### AIM
Copy every line of the records below that holds the word "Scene".

### RECORDS SUPPLIED
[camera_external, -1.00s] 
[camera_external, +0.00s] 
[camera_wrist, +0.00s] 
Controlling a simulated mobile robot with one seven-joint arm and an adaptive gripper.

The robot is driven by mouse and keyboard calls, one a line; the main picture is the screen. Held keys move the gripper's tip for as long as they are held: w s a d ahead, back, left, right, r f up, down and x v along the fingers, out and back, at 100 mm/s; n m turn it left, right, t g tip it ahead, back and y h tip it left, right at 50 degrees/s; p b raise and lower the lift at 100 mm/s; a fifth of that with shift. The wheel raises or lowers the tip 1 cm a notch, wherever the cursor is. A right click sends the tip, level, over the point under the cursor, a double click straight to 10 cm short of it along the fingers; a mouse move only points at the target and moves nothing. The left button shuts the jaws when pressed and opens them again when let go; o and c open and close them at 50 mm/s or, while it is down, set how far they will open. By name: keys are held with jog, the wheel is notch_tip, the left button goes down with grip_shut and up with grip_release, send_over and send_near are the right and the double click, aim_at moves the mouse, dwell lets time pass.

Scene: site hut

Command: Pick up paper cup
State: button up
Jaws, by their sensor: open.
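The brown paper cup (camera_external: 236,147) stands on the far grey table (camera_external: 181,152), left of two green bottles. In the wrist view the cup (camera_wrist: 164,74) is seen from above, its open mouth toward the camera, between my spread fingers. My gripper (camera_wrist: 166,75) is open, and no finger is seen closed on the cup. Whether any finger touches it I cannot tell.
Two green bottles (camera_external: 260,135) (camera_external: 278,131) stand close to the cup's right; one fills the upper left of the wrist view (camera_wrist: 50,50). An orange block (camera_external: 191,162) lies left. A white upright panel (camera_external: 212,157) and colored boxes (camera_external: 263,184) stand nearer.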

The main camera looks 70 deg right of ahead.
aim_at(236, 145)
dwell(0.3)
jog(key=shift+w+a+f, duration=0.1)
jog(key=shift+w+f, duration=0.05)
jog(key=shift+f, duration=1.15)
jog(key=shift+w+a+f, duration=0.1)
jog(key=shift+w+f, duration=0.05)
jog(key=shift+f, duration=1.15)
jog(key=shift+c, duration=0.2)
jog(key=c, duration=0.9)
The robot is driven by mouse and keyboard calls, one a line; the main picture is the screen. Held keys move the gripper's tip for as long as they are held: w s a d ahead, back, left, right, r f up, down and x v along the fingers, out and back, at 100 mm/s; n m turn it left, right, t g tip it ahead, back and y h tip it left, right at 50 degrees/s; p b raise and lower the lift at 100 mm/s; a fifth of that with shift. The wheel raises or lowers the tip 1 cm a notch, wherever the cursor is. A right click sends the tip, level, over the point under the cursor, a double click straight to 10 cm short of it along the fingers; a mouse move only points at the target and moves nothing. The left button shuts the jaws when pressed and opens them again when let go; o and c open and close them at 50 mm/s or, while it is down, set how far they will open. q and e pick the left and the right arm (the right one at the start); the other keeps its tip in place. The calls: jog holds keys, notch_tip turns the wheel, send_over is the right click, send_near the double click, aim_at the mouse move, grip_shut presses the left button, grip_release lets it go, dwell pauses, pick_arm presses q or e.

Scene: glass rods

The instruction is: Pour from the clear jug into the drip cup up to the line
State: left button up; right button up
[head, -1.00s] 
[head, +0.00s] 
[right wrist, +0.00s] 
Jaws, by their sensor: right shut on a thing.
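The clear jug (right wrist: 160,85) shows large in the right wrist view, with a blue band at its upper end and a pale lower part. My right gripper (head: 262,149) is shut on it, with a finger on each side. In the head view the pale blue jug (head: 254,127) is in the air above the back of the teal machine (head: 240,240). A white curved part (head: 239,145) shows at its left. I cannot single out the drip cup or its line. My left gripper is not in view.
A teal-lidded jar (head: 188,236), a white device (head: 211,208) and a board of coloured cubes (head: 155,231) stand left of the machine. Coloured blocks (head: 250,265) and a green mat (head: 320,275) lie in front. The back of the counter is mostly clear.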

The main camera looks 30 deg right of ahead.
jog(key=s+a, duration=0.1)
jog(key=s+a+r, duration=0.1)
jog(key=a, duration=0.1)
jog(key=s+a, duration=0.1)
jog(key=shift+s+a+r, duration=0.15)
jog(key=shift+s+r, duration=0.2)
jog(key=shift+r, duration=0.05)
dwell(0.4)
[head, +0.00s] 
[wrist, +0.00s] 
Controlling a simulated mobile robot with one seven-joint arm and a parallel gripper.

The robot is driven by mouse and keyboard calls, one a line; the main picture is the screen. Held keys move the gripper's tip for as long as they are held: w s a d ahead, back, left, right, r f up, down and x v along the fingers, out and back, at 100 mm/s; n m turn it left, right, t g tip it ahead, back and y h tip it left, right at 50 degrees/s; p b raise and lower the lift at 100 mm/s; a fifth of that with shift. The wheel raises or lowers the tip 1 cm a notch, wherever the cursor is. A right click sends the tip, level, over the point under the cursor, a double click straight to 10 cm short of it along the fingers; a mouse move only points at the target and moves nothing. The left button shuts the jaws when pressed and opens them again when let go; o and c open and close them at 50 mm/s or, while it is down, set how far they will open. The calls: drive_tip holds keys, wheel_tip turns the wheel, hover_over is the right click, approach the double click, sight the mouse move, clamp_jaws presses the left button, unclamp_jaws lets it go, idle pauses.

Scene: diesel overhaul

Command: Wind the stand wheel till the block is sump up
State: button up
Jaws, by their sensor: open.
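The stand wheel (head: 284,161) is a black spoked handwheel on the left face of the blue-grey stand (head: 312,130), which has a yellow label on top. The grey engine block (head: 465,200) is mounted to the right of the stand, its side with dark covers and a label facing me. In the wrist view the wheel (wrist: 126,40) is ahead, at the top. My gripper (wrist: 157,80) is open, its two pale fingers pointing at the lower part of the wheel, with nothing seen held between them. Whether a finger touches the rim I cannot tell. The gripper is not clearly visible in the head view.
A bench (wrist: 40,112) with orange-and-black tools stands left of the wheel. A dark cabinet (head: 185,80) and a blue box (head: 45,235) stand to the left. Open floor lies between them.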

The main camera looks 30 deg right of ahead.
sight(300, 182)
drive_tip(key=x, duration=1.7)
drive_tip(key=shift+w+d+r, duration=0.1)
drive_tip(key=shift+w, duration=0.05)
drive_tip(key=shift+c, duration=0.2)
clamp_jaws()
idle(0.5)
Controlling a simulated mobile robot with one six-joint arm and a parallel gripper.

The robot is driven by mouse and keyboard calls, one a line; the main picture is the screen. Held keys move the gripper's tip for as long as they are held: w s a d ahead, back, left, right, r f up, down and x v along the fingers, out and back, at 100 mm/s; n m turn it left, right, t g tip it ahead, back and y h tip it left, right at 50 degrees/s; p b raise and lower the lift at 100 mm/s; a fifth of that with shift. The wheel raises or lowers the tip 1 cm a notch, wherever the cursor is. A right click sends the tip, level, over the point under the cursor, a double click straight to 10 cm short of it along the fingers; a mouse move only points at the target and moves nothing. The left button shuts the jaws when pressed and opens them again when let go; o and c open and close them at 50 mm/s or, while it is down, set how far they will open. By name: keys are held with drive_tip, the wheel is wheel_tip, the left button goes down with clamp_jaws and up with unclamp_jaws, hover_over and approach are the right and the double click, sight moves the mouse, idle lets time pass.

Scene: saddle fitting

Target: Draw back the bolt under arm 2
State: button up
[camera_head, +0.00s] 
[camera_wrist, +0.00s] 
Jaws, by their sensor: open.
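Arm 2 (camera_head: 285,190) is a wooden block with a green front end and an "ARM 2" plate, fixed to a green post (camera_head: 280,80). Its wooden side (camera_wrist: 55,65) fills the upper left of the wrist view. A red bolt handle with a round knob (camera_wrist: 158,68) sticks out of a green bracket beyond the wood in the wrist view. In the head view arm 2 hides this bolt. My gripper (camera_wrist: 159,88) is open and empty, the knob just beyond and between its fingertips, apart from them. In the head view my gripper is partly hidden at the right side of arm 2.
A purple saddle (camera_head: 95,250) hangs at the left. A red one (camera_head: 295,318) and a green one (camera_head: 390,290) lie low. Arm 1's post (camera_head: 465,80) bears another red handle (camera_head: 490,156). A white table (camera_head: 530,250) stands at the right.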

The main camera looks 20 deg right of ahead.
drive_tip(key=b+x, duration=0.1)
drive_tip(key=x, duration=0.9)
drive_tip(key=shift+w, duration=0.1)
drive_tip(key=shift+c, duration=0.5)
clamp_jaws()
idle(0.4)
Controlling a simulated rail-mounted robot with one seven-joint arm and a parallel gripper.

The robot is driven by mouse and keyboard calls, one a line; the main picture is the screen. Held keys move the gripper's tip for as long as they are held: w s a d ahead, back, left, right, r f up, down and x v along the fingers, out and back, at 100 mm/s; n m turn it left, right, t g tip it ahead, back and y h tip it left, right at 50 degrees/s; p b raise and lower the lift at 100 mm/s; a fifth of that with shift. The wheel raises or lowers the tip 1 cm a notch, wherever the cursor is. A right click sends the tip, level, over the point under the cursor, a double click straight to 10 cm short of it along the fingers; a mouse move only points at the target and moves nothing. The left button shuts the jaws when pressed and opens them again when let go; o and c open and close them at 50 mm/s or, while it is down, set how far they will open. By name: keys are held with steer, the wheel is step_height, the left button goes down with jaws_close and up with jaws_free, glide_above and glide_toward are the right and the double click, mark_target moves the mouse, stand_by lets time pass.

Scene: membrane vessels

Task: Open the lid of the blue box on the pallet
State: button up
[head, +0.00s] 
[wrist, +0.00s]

### RESPONSE
Scene: site hut
Scene: glass rods
Scene: diesel overhaul
Scene: saddle fitting
Scene: membrane vessels

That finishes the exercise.